"I am layers of history that speak of beaches and snowflakes, rain forests and tenements, Spanish and English, spicy food and fast food, hip-hop and congas, apple pie and flan."--Sandra Guzman, "The Latina's Bible" (Three Rivers Press)
As a Jerseyrican--Puerto Rican-born, New Jersey-raised--Sandra Guzman grew up straddling two cultures, always feeling like an oddball who didn't quite fit into either world. At home, her family spoke Spanish, ate Puerto Rican food, watched telenovelas, and were first devout Catholics, then devout Pentecostals. At school, Guzman felt divided, as if another girl's soul took over her body, a girl who embraced American attitudes and fashions, enjoyed rock music and had the "unbecoming gringita habit" of expressing her opinion.
Like most Latinas growing up in two cultures, Guzman found herself in a constant tug-of-war between her heart and mind; her heart beating for her family, her mind yearning for independence and enrichment. Leaving home for college, for example, fired up Guzman's spirit but meant nothing but angustia (anguish) for her protective mother, who fretted over her daughter sleeping among strangers in a dorm.
"Born into a borderland and raised in a cultural middle," Guzman said she grew up feeling frustrated and conflicted, wondering which side of herself she would eventually have to give up: The devoted daughter brought up to marry and have children? Or the woman who dreamed of a career in journalism and living in her own apartment?
What she didn't realize then was that, rather than conforming to one of those molds, she was becoming a new breed of woman, a "nueva Latina" who "owns English," dreams in Spanish and is "not exotic" but rather "a confluence of Pan-Latino consciousness and American influences," as the Emmy award-winning journalist and former editor in chief of Latina magazine writes in her first book, "The Latina's Bible: The Nueva Latina's Guide to Love, Sex, Spirituality, and La Vida" (Three Rivers Press).
"We are really a different generation of women," says Guzman, 37, who is soon to be married for a second time, has a 14-year-old son and is expecting her second baby. "This isn't something that just hit me one day. It came organically. I wasn't like my mother or my grandmother or my tias [aunts]. I was a new being that took the best they offered me but let go of the taboos that also held me back. I am definitely an American-made woman with all of the richness of the Latino culture. I think it's kind of hot."

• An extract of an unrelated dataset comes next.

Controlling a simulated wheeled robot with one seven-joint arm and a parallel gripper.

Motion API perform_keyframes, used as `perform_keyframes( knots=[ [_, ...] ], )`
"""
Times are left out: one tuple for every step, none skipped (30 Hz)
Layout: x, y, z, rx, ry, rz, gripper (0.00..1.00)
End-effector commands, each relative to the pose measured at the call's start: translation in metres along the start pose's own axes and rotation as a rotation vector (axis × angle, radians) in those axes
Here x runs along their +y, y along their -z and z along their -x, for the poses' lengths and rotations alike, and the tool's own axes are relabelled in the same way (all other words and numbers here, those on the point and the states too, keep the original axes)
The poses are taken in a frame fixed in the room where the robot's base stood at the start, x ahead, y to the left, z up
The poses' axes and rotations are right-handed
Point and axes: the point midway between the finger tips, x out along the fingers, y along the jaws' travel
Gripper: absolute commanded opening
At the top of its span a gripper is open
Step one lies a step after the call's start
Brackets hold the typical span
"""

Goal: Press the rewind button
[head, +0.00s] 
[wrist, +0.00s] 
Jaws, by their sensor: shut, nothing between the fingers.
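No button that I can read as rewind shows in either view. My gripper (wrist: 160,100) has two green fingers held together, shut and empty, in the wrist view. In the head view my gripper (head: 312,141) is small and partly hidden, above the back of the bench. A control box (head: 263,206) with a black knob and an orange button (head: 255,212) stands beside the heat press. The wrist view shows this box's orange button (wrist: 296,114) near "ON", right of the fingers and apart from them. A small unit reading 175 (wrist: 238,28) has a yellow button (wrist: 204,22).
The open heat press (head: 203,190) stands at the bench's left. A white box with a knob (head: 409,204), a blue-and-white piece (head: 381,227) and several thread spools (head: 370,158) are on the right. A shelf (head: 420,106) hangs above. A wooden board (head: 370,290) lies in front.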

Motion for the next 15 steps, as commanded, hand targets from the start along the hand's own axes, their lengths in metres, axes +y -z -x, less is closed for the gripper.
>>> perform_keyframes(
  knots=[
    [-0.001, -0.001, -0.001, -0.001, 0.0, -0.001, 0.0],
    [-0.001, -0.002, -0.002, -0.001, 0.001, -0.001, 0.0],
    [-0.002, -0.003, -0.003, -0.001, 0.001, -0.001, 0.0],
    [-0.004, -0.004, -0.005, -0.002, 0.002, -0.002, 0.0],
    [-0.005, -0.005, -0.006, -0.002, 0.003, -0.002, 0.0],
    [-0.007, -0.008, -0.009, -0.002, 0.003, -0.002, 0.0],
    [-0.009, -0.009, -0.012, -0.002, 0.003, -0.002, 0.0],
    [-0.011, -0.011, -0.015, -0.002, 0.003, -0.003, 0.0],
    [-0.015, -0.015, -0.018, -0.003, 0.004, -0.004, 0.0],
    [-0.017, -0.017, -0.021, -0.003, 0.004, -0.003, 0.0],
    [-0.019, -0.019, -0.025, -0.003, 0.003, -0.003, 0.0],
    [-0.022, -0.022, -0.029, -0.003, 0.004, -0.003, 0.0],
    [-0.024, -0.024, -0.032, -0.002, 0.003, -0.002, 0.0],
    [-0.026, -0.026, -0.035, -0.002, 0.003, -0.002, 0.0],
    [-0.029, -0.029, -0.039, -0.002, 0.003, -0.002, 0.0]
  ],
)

"The Latina's Bible" is an inspirational self-help book that celebrates U.S. Latino culture and offers Latinas compassionate and humorous advice for taking better care of themselves, nurturing relationships with family and friends and pursuing their dreams. It's a book that screams "Latina girl power" but also gives away some cultural secrets to non-Latinos interested in Guzman's lively insights. Non-Latino men, for example, can glean valuable tips on courting Latinas and understanding the importance and complexity of Latino families. Guzman illuminates her regular visits to her mother's house, where there is always music, plenty of food, children running all around and adults talking over each other.
"Someone foreign to that world might confuse my mother's home with a madhouse, because to non-Latino ears, it may seem a bit loud," she writes. "A man who dates me will have to find a way to fit in, to feel comfortable in all the noise, and to understand the sense of comfort it gives me to be there."
The book also is filled with sidebars and statistics that give context to Guzman's personal anecdotes as well as the stories of Latinas across the nation whom she interviewed.
While nueva Latinas are moving out of their parents' homes to pursue careers or live with boyfriends--instead of getting married and buying a house nearby, as is often expected--they also stretch the umbilical cord rather than severing it, calling and visiting home often and helping out their parents economically.
As a nueva Latina, Guzman explains she feels a closer kinship to a Mexican American who grew up in San Antonio than to a Puerto Rican raised on her native island. Like Guzman, these Latinas grew up in American schools, watching American television and struggling internally with stifling old-country traditions. Along the way, these kinds of bicultural children created a new language--Spanglish--and a new culture with old and new rhythms while battling racism, discrimination, invisibility and exploitation.